The idea, a marketing stunt from online retailer AO.com, is to stop mobile phone ‘zombies’ from bumping into each other in the street.
The 75m long lanes will be in place on Hardman Boulevard for one day only.
According to a post on the Spinningfields Facebook page, ‘research has shown that Manchester is the hot-spot for bumping into people on the street due to being too busy looking down at your phone’.
The post adds: “For just one day, busy, tech-savvy workers on Spinningfields will be able to email, text and message without the fear of bumping into anyone!”
It may be a light-hearted gimmick, but the concept of mobile phone safety for pedestrians is fast becoming a genuine topic of public concern.

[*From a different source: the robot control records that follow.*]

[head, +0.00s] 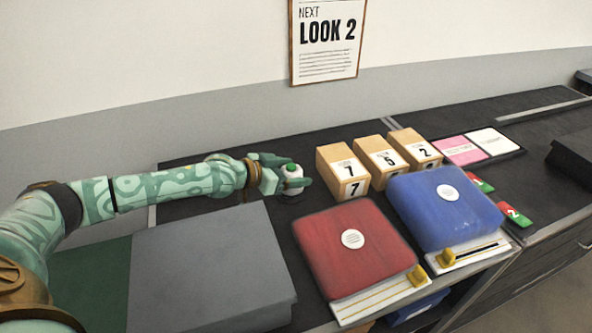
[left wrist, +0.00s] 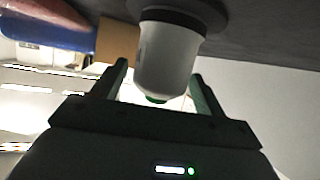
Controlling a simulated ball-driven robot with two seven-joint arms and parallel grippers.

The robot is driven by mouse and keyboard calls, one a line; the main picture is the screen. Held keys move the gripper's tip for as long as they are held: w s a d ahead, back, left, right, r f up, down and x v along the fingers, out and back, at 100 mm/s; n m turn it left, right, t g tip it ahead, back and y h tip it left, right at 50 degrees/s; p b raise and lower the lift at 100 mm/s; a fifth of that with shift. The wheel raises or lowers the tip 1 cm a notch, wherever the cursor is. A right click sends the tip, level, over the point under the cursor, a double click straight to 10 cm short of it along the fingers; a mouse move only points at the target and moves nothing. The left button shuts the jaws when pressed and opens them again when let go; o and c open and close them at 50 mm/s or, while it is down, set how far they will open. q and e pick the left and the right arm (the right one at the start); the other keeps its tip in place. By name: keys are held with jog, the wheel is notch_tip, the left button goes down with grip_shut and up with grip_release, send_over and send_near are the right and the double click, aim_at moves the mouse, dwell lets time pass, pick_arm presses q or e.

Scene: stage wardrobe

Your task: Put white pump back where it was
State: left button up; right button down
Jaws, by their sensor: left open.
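My left gripper (head: 283,180) is open, with one finger on each side of a small white round-bodied thing (head: 292,173) with a green top. In the left wrist view this white thing (left wrist: 166,60) stands between the spread fingertips (left wrist: 160,71), its dark base against the dark counter. I cannot tell whether either finger touches it. It stands upright on the counter in the head view. No other thing that could be the white pump shows clearly, and I cannot tell for sure that this is it. My right gripper is out of view.
Tan numbered boxes (head: 343,171) stand just right of the gripper. A grey slab (head: 212,268) is at the front left. Pink and white cards (head: 465,151) lie at the back right.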

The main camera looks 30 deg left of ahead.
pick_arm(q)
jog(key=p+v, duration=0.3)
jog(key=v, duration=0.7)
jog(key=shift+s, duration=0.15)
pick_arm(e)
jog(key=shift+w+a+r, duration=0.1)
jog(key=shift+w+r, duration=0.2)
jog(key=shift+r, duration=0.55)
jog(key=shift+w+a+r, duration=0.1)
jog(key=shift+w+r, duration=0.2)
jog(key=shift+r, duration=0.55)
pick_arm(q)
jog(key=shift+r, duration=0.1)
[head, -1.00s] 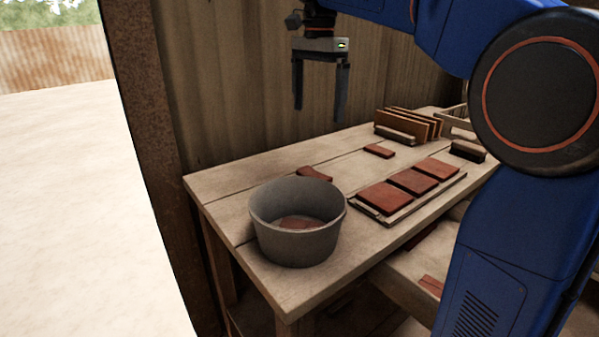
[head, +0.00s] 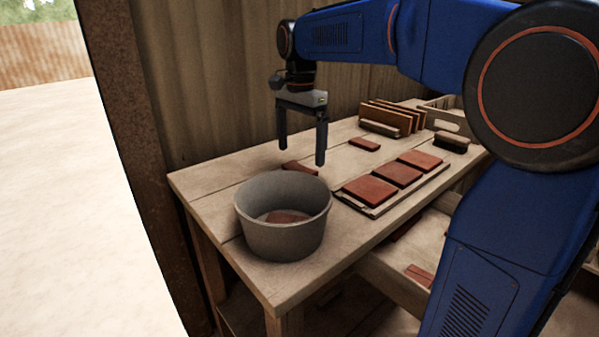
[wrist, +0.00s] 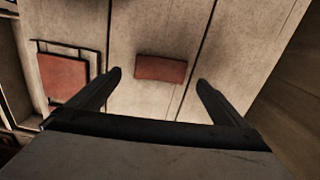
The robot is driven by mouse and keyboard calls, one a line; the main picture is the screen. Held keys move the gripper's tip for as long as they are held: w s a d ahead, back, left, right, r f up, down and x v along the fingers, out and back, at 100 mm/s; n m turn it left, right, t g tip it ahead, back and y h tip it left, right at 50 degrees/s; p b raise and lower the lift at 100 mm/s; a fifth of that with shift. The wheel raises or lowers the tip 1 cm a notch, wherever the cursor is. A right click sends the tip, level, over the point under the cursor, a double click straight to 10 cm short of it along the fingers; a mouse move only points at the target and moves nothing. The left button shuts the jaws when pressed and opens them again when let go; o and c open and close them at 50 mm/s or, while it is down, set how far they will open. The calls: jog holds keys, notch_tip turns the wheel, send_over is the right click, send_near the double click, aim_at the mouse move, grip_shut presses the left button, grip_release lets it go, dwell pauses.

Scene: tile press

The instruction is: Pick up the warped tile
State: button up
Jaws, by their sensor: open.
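The warped tile, a reddish-brown piece with a slightly curved outline, lies on the bench behind the bucket (head: 283,225). In the head view the tile (head: 298,167) is partly hidden by the bucket's rim. In the wrist view the tile (wrist: 161,68) shows whole, lying between and a little beyond the fingertips. My gripper (head: 301,153) is open and empty above the bench, over the area of this tile. Both fingers of my gripper (wrist: 159,80) show apart in the wrist view, and nothing is between them.
A tray (head: 412,191) of three flat tiles lies right of the bucket. Another small tile (head: 364,144) lies farther back. Upright boards in a rack (head: 388,120), a brush (head: 452,140) and a crate (head: 447,117) stand beyond. A corrugated wall (head: 215,100) runs behind the bench.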

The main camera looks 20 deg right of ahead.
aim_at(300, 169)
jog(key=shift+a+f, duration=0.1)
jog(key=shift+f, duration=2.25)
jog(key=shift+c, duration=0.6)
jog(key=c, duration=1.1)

HOW DO WE IMPROVE PEDESTRIAN SAFETY?
According to the WHO, there are three key approaches which would help:
– Enacting and enforcing laws on public intoxication;
– Educating pedestrians about the value of wearing lightcolored clothing and reflective materials;
– Urging pedestrians to abide by road signs and signals and the rules of the road generally to promote a culture of safety
A total of 1,500 people were surveyed for the study.
Unsurprisingly, 75 per cent of them said they’re guilty of walking and using their phone simultaneously, according to the data.
When asked if mobile phone usage is a cause for concern when it comes to public safety, 19 per cent of people feel the government and local councils should step-in or provide guidelines.
Seventy per cent say they regularly walk and text, completely oblivious to what is going on around them, while 19 per cent say they are guilty of walking and video calling.
Selfishly, 44 per cent say they walk and use social media and 42 per cent say they regularly walk and respond to emails on their phones, irrespective of traffic.
As a result, 38 per cent of those polled have physically collided with another person.